In October of 2015, CFW filed suit asking for a declaratory judgment that BRID owns the Three Mile Gravity Irrigation System and that no legal entity outside of BRID has the complete and sole obligation to maintain and operate the system as part of its overall irrigation regime. BRID counters that it has never owned the system and since the contractual obligation in the bonding agreement to operate and maintain it has expired, it no longer has the obligation to operate it or maintain it. The irrigation company claims to have acted only as a “sponsor” to assist its members in the Three Mile area in accessing resources to construct the system. Attorneys for each side in the case, Jack Tuholske for CFW and David Marquette for BRID, filed briefs in January asking for Summary Judgment in their favor.

 

Initially, at last Thursday’s hearing on the motion and cross-motion, Judge Haynes questioned whether it was wise to turn the matter over to the Court to make a decision based on law, instead of hearing and weighing testimony at trial and have a jury decide, or better yet, simply working out a compromise solution.

 

He said typically a declaratory judgment action is over documents and is determined on that basis, but this seems to be over other issues that are not made clear in the record. He said that, based on his examination of the entire record, neither party ever even considered the issue of who pays for operation and maintenance after the payment contract expires. He said they were basically asking him to “divine” an answer concerning the intentions of the parties to the contract.

 

“Is this a case for summary judgment?” he asked.

 

Both attorneys argued that it was ripe for summary judgment and the decision could be based on the record and the law.

 

Haynes began then by inquiring into the question of ownership and who the entity or “group” was that was involved with BRID in creating the system.

 

Tuholske argued that there were some individuals involved but no formal group signed anything. In his brief he argued that BRID “sponsored” the financing for the system in order to make the improvements necessary to fulfill its obligation to deliver water to the Three Mile users at the end of the line who were chronically shorted. He argues that the water saved by the gravity system benefits the entire system as it was designed to and Three Mile users should not separately be required to pay for operation and maintenance from now on. It should be shared by the entire BRID system.

 

Although over 60% of the users in the area did vote to form a district at the time, Tuholske said in court, “they agreed to take on the debt, not the ownership of the system.”

 

Haynes also inquired as to why BRID would take on the task of maintaining the five lines after the contract expired.

 

Marquette said that it was a compromise that was reached to keep things going in which BRID took responsibility for the underground part and the users took responsibility for the above ground part. He said if the users would agree to form a sub-district, then BRID would agree to own the system.

 

Tuholske noted that the users had already rejected that option. He said if the issue was going to become something other than ownership and get into the question of intentions then maybe it should go to trial on that issue.

 

The attorneys then disagreed on the issue of whether BRID benefited and how much from the construction of the system.
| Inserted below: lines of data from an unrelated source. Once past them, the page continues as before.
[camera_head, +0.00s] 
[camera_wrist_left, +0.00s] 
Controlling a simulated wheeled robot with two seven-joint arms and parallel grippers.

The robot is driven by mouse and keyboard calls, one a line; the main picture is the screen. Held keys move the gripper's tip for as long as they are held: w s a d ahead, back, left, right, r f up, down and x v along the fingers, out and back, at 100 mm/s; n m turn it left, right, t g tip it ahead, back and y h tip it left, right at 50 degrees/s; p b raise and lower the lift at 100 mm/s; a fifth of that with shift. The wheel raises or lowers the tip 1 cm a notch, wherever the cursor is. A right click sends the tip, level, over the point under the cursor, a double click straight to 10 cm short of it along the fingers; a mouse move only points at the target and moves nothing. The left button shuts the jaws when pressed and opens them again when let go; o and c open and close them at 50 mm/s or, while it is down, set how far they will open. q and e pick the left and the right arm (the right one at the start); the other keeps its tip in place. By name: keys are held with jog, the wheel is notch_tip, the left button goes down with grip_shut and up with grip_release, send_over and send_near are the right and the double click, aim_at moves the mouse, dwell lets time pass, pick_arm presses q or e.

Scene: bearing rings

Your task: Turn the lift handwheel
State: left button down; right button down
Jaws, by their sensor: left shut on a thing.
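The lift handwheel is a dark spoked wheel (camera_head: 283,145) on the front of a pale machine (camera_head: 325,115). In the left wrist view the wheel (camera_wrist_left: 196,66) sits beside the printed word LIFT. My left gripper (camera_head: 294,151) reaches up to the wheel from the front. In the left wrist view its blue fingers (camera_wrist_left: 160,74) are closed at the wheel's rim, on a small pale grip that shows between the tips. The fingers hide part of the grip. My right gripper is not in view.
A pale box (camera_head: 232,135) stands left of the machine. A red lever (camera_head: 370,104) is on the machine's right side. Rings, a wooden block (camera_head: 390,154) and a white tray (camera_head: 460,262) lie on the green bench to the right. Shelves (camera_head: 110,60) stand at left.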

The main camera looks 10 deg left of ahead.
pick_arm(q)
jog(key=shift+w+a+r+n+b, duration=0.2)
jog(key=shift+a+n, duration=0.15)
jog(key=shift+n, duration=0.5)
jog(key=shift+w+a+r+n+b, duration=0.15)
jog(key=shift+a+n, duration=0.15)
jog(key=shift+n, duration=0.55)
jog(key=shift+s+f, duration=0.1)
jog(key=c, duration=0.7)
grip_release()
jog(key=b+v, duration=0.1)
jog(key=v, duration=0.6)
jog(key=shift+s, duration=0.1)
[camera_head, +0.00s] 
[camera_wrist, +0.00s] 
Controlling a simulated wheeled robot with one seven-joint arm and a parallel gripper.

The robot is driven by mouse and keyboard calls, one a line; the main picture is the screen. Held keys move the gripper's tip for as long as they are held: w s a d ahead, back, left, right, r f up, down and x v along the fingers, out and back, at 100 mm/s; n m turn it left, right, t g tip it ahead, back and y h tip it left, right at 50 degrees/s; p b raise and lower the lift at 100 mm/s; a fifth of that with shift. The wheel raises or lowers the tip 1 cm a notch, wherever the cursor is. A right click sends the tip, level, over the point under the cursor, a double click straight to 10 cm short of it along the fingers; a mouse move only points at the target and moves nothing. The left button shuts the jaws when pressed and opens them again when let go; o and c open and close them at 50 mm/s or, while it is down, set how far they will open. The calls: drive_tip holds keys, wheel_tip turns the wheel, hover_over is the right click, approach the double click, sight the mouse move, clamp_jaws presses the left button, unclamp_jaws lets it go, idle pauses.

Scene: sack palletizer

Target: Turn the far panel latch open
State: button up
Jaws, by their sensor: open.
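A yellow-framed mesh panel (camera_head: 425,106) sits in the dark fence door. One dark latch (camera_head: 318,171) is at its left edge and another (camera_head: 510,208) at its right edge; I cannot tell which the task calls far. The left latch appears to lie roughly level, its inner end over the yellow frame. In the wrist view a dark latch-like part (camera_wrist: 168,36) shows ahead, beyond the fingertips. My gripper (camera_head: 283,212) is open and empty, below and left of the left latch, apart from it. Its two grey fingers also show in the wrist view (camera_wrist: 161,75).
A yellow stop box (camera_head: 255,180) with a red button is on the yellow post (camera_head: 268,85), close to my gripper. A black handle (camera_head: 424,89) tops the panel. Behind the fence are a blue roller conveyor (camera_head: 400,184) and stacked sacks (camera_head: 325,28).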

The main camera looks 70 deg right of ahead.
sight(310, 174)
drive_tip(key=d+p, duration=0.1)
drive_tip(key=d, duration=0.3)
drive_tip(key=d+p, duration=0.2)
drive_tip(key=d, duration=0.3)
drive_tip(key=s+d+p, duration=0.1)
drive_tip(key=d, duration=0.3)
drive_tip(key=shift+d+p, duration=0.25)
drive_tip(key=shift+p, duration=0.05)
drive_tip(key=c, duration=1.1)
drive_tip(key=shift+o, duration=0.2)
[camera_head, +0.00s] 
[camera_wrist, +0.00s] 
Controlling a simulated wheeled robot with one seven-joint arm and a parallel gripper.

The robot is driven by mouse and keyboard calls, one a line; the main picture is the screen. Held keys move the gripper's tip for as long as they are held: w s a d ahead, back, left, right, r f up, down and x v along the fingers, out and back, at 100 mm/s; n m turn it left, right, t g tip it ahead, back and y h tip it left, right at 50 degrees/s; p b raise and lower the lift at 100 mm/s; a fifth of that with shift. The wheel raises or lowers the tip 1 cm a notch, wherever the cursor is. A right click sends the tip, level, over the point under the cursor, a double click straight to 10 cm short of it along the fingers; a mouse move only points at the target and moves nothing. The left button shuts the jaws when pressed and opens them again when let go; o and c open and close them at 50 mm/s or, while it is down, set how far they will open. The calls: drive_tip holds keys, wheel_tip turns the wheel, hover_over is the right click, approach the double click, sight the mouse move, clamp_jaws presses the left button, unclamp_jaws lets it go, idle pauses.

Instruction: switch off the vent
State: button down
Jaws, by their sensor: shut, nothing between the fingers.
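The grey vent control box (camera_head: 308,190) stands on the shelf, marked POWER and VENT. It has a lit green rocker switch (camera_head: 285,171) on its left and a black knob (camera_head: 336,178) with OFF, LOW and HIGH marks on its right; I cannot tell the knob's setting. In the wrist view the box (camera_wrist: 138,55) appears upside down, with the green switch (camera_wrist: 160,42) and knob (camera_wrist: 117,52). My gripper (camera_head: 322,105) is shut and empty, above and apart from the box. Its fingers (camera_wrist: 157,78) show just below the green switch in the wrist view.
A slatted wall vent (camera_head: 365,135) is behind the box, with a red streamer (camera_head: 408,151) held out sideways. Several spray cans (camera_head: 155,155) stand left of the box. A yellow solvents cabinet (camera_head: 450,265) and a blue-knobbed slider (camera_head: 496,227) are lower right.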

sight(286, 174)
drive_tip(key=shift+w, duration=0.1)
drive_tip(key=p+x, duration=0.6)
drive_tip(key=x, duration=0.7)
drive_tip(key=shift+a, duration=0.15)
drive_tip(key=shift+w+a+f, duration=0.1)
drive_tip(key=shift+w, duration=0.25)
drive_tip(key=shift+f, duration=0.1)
Tuholske again said that if the issue was something other than ownership, if it was over the question of whether it benefited BRID and how much, then that might be an issue for trial as well.

 

Haynes said, “It still would not give us the answer we need.”

 

But, he said, after examining 27 years of minutes and piles of documents and the Bitterroot Decree, “there is no statute, no document that answers this question.”

 

Haynes goes on to reason that, since both parties have come to agreement that it will be BRID that does the operation and maintenance, the real remaining question is just who pays for it.

 

He likened one interpretation of the contract to be like the lease-to-buy option on a vehicle. When the lease contract is paid off the vehicle is owned by the leasing party. But in the case of something like a sewer system, he said, ownership is not transferred to the people who paid once the construction is paid off.

 

“One sentence thirty years ago would have resolved this,” said Marquette.

 

“So, is it like a sewer or like a Ford?” asked Haynes.

 

He said he was reluctant to force a solution on people who have already voted to decline it. Overall, though, he had asked very hard questions of both sides without clearly indicating a prevailing argument. Concerning the matter really at issue, who pays for future operation and maintenance, he reiterated, he would only acknowledge that no clear statute or document answers the issue so they are asking him to “divine” a matter of law. He said he just wanted it to be clear to the people in the audience that it was their own attorneys who were asking him to do this.

 

He said, “One side is going to lose big and it may not come out how a lot of good people are expecting.”

 

Asked by the judge if he had any sort of proposal, Marquette said that he would prepare one and discuss it with the other party. Tuholske agreed to discuss a proposal and they were given thirty days to report back to the court.